— BEGIN Data provided —

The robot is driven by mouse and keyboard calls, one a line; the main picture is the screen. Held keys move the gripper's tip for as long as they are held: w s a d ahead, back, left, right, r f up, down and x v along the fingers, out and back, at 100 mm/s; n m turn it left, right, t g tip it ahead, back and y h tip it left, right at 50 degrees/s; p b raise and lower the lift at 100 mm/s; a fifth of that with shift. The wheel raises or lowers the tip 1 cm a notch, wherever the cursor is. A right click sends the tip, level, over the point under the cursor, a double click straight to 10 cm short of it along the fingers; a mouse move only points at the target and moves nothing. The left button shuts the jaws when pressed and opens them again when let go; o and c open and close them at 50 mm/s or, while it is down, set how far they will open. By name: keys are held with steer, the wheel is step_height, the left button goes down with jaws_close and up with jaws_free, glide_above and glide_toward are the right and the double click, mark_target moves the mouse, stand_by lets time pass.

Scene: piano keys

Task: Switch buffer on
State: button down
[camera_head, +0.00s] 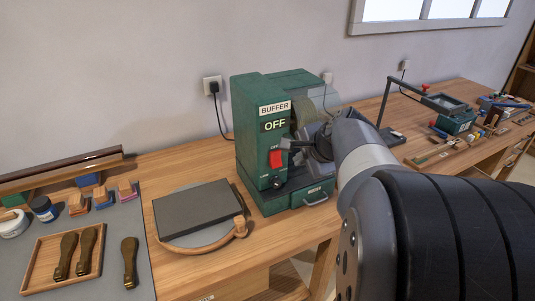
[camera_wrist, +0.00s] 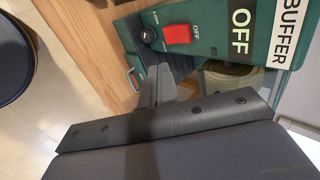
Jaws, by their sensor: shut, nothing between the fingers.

— END Data provided —

## Exercise prompt
Print exactly the lines from the line with "Scene: piano keys" through the end of the data, both ends included, and print no pictures.

## Task output
Scene: piano keys

Task: Switch buffer on
State: button down
[camera_head, +0.00s] 
[camera_wrist, +0.00s] 
Jaws, by their sensor: shut, nothing between the fingers.

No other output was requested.